Business Monday

Latin America / Business Profile

Brazil’s Havaianas celebrate 50th birthday

 

You don’t have to be well-heeled to wear Havaianas, the now famous brand of flip-flops that’s celebrating its 50th birthday this year.

 

A store wall is filled with Havaianas sandals in Sao Paulo, Brazil, where just about everyone wears Havaianas.
A store wall is filled with Havaianas sandals in Sao Paulo, Brazil, where just about everyone wears Havaianas.
Andre Penner / AP

Associated Press

“Havaianas were almost synonymous with poverty,” said Porto. “They were sold like a commodity, with no investment in design or marketing or innovation, and the whole business model hinged upon selling increasing numbers of pairs in order to drive production costs down.”

By the early 1990s, with domestic competitors beginning to eat away at Havaianas’ market share, label executives made a bold, 180-degree shift in strategy. Their plan, aimed at rebranding Havaianas as a fashion accessory, would prove so wildly successful that it has since become a business school case study in marketing.

The label looked to inventive wearers who had long been transforming their bicolor sandals into single color ones by flipping the white-topped sole over. In 1994, Havaianas introduced a new line of one-shade sandals in black, royal blue, pink and purple.

Suddenly, middle- and upper-class Brazilians who either wouldn’t have been caught dead in Havaianas or donned them exclusively for the short trek from their beachfront apartments to the sand, were snatching them up in multiple shades for all occasions.

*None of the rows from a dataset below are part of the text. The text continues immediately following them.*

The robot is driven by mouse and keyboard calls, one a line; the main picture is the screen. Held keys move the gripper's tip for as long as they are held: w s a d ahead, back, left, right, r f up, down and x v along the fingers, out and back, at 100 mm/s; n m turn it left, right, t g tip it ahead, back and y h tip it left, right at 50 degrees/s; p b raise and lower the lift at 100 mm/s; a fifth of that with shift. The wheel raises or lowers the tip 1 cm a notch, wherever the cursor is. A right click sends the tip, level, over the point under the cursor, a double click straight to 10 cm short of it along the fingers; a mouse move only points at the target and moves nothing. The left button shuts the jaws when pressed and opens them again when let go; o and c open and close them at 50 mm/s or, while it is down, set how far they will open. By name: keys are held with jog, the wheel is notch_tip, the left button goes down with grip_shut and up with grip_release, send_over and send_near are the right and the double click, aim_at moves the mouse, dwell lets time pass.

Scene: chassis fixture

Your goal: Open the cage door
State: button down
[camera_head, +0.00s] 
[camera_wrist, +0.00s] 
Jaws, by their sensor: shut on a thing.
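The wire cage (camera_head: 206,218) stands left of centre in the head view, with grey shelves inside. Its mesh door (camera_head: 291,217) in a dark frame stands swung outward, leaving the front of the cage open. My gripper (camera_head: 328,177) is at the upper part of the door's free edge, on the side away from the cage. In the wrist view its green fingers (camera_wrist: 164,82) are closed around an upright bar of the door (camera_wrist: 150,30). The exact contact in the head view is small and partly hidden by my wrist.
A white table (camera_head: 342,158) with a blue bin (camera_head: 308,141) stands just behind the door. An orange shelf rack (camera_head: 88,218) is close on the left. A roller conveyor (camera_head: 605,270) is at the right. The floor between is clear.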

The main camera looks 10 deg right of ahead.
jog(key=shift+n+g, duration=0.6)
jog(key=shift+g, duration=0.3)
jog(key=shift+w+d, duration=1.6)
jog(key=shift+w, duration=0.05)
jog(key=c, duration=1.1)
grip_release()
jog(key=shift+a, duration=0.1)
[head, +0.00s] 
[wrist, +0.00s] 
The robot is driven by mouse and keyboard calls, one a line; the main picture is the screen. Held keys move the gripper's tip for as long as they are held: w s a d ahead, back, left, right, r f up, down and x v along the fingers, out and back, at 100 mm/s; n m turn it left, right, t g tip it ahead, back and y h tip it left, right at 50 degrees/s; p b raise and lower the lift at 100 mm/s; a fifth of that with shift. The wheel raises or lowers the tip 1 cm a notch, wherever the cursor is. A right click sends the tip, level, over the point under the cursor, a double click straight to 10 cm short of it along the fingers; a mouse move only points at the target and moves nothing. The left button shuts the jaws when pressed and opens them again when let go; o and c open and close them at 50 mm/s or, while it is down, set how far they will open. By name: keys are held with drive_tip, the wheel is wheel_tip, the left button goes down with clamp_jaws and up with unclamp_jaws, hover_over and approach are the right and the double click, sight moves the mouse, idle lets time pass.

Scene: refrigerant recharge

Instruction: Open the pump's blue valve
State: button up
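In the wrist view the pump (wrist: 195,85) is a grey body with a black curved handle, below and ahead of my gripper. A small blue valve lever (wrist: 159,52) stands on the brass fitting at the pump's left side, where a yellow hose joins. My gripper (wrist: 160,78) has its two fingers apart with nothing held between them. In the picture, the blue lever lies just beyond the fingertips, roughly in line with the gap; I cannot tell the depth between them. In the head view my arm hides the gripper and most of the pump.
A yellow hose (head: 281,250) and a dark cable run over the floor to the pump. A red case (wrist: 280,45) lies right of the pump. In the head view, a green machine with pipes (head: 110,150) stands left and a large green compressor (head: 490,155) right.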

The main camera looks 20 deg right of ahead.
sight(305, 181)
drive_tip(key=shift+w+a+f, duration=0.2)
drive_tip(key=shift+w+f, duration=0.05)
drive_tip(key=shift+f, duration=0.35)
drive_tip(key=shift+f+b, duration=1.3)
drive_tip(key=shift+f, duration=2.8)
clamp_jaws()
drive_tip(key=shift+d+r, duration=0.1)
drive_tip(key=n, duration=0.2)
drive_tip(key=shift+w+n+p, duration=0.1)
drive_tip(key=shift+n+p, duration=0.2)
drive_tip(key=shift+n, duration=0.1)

Ladies who lunch from Rio’s tony Leblon neighborhood wear them to all-important visits to the hairdresser or even out on dates. Private school scions use them to mark the goal box during beach soccer matches. Moneyed businessmen wear them while walking the dog or out to a high-end “churrascaria” barbecue.

Havaianas now come in an ever-changing rainbow of 23 shades, some emblazoned with eye-popping prints on the soles or rubber appliques on the straps. At the brand’s concept store on Rua Oscar Freire, Sao Paulo’s answer to 5th Avenue in New York, Havaianas devotees can get bespoke sandals made to their color specifications or emblazoned with their initials.

Swanky Brazilian jewelry label H. Stern has crafted a limited edition of six pairs bedazzled with diamonds and glinting with gold. Designer Gustavo Lins, a Brazilian who’s among the elite cadre of Paris’ haute couture purveyors, sent out a collection of made-to-measure garments paired with Havaianas. The brand has also collaborated with Missoni to create a line of flip-flops emblazoned with the Milan-based luxury label’s hallmark zigzags.

While prices for the basic, no-frills models have remained low, retailing in Brazil for just $5, a premium off-the-shelf pair goes for up to $28 here. In the U.S. most models are in the $20-$30 range.

Brazilian-born former model and socialite Andrea Dellal keeps her dazzling Rio apartment stocked with Havaianas in every conceivable size and color.

“I keep baskets full of them in all the bedrooms, and my guests and my children and their friends help themselves,” said Dellal.

She said she had vivid memories of wearing Havaianas to the beach as a child. Now she wears them everywhere.

“I wear them with my Dolce & Gabbana dresses during the day because they’re easy to run around in and sometimes I wear them at night with long dresses. I love the look,” said Dellal, whose other footwear of choice includes vertiginous heels by Manolo Blahnik and daughter Charlotte, who’s behind the high-end London shoe label Charlotte Olympia.

Still, despite, or perhaps because of, their adoption by the elite, Havaianas continue to appeal to their original customers at the bottom of Brazil’s class hierarchy.

“The popular classes are buying more Havaianas than ever,” said consultant Porto. “Poor people have the right to be fashionable too, and people in this group tend to save up for different models and lots of colors.

“They see their bosses wearing Havaianas, they see TV stars wearing them and even foreign movie stars in them, and they feel proud to wear them.”

A single factory in the northeastern state of Paraiba churns out all those flip-flops, but a new site is under construction in central Minas Gerais state to keep up with demand.

The brand is looking to grow in other emerging countries, such as China and India, but its core will remain unapologetically Brazilian, Porto said.

For working-class Brazilians, who were the reason for the brand’s initial success, anything less would be unthinkable.

“I have been wearing Havaianas ever since I can remember,” said Vania Lucia Ribeiro, a 32-year-old maid who lives in a distant Rio de Janeiro suburb. “I buy them for my children and I buy them for myself. I can’t imagine living without them.”